[Begin INPUT RECORDS]

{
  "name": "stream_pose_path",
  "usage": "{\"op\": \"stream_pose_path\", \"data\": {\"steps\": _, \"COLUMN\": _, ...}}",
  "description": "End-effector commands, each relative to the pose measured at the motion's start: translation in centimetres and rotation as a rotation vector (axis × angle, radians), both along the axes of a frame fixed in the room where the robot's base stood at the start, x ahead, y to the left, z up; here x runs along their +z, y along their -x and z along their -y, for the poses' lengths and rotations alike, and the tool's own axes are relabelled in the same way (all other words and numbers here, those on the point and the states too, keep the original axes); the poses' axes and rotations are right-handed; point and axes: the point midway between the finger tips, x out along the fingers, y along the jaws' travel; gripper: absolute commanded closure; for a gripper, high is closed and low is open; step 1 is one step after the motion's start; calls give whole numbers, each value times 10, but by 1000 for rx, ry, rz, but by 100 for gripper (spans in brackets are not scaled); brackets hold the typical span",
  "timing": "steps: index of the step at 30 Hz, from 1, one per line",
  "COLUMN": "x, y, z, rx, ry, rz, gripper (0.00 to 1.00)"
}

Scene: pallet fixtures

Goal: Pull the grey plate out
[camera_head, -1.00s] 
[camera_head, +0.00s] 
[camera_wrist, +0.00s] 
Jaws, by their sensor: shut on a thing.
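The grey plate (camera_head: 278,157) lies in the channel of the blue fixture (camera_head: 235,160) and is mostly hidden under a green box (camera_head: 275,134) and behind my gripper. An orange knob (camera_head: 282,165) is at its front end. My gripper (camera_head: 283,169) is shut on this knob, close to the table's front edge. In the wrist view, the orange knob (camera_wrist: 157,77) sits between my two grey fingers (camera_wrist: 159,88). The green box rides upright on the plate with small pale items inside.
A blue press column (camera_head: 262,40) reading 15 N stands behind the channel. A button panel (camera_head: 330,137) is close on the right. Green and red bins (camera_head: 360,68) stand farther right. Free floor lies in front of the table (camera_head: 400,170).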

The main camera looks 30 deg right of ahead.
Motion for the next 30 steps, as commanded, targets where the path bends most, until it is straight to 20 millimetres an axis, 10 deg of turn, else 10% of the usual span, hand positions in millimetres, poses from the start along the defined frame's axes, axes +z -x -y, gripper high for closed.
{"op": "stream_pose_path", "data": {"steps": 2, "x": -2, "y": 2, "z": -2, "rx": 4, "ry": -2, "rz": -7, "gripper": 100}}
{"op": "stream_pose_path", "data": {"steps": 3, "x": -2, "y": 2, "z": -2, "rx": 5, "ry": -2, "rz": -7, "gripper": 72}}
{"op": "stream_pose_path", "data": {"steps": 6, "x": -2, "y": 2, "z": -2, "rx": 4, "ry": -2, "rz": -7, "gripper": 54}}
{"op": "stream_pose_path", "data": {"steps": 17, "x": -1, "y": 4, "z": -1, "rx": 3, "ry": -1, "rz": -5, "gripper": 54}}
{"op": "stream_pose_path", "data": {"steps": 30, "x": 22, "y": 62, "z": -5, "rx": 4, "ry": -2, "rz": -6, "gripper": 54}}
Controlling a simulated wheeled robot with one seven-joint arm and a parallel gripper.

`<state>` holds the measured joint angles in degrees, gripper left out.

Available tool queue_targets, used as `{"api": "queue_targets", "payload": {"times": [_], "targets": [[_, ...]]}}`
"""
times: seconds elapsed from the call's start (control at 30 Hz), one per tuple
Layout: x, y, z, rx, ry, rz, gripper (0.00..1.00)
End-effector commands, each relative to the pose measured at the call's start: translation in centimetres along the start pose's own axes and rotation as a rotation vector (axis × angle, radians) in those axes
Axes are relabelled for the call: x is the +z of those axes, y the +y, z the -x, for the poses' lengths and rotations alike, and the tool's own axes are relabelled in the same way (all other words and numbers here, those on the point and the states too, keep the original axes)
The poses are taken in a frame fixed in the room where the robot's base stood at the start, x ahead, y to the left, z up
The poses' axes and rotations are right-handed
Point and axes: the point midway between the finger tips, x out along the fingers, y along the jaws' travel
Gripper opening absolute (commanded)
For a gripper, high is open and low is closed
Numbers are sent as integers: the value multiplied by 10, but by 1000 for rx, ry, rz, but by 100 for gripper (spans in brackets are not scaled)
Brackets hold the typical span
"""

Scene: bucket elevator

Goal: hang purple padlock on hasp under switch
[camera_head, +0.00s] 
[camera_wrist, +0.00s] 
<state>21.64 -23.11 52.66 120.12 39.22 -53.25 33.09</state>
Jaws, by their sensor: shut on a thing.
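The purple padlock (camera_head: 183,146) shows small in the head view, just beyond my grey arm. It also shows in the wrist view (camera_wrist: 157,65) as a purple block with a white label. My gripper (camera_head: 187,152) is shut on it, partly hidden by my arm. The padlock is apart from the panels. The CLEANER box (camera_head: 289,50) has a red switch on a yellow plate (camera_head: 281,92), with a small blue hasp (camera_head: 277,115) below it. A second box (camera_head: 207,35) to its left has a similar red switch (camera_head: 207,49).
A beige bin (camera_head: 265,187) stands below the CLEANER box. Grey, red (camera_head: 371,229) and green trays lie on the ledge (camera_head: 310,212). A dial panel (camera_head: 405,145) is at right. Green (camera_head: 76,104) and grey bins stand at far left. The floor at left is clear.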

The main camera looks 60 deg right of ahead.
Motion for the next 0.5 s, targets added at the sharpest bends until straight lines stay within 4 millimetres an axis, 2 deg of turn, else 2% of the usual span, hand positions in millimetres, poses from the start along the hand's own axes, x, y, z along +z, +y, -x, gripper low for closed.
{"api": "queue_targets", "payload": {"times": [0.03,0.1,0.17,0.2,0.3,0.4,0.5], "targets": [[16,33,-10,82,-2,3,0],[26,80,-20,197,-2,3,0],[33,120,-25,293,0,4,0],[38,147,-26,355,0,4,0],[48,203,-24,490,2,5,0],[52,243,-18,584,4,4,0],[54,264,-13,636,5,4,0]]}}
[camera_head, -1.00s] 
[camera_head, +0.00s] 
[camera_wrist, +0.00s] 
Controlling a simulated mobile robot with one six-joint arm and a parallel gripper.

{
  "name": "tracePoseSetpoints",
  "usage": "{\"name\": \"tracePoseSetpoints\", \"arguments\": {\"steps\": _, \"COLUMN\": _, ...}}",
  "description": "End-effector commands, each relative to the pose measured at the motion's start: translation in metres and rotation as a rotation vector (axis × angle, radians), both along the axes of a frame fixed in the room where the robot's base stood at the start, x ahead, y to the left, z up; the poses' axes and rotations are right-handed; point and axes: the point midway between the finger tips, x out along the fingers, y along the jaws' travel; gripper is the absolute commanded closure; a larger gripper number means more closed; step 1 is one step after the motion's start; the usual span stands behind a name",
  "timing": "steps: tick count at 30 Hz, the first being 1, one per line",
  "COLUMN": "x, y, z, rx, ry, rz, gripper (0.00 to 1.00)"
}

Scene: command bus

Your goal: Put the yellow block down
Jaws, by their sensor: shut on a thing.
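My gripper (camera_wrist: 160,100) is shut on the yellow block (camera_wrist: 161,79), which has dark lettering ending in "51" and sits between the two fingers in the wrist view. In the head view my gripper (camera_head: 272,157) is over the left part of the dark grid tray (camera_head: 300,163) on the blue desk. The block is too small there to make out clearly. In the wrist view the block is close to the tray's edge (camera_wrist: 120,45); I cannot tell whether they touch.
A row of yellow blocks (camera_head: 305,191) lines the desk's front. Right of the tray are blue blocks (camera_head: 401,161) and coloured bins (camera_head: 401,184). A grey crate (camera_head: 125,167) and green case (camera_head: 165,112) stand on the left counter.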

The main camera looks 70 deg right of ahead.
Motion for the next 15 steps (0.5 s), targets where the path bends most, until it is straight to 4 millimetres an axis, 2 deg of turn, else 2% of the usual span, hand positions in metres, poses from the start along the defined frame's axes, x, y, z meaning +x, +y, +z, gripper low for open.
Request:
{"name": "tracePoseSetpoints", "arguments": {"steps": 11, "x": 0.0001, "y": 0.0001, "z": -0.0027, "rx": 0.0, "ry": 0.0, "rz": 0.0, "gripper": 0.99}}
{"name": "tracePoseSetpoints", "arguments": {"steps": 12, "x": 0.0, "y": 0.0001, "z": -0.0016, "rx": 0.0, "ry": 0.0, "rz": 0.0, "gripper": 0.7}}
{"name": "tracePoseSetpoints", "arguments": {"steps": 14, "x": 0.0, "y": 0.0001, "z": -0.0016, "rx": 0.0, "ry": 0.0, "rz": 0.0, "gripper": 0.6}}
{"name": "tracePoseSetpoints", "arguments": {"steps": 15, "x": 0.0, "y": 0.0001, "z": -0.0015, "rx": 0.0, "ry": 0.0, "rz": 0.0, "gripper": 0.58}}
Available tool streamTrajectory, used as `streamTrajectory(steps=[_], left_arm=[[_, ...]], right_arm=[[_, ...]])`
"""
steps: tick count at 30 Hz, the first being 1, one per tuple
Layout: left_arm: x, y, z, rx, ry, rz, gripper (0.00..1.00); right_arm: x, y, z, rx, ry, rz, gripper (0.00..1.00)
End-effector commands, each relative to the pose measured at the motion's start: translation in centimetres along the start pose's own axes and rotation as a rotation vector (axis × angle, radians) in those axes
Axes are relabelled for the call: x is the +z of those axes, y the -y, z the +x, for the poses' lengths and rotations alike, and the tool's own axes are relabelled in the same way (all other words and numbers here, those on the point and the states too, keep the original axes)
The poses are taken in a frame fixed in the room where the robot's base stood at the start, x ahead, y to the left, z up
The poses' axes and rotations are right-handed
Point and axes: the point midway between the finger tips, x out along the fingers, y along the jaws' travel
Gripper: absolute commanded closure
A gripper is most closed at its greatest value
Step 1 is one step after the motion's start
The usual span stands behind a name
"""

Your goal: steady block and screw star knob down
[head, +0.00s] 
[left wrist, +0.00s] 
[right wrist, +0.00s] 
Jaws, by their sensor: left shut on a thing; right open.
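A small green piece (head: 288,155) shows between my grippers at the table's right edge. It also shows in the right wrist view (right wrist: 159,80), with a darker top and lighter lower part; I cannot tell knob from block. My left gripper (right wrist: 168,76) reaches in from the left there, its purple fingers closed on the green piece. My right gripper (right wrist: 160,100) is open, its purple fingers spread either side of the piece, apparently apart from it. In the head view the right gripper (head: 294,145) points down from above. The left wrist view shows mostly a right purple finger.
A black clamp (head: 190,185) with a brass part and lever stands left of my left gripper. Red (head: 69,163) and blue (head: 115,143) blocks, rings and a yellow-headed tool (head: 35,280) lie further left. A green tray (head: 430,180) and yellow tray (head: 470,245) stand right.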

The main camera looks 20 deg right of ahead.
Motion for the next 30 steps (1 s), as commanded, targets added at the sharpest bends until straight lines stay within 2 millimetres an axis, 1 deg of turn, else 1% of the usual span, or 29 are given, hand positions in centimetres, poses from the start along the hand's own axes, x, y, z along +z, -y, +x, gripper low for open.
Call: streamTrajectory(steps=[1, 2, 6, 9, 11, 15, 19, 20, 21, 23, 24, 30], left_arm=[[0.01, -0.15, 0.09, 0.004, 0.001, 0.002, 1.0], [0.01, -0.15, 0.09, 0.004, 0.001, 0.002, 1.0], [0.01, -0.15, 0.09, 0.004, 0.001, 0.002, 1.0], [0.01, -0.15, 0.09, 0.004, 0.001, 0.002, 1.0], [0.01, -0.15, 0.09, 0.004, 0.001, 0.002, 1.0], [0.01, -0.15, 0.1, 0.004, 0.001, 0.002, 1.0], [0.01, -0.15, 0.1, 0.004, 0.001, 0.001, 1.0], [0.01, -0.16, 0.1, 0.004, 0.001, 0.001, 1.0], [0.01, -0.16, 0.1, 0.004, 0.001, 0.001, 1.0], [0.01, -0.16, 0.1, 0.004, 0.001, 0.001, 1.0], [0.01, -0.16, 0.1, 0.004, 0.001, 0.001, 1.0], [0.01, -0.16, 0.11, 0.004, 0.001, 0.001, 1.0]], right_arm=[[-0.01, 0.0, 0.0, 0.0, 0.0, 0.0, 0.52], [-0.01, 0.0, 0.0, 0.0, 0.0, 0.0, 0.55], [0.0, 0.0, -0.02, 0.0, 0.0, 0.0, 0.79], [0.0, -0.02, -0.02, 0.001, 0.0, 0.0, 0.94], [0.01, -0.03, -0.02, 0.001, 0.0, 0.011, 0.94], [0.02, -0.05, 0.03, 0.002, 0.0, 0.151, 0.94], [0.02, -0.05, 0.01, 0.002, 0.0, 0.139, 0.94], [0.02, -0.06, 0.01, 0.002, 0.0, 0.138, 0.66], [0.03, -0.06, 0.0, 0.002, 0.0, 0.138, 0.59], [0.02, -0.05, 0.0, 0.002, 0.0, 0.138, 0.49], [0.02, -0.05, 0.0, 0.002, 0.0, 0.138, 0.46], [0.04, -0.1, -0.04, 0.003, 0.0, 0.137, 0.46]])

[End INPUT RECORDS]

JOB ▸ In the records above, locate every line with the string "used" and copy it.

RESPONSE TO THIS TASK ▸
Available tool queue_targets, used as `{"api": "queue_targets", "payload": {"times": [_], "targets": [[_, ...]]}}`
Available tool streamTrajectory, used as `streamTrajectory(steps=[_], left_arm=[[_, ...]], right_arm=[[_, ...]])`

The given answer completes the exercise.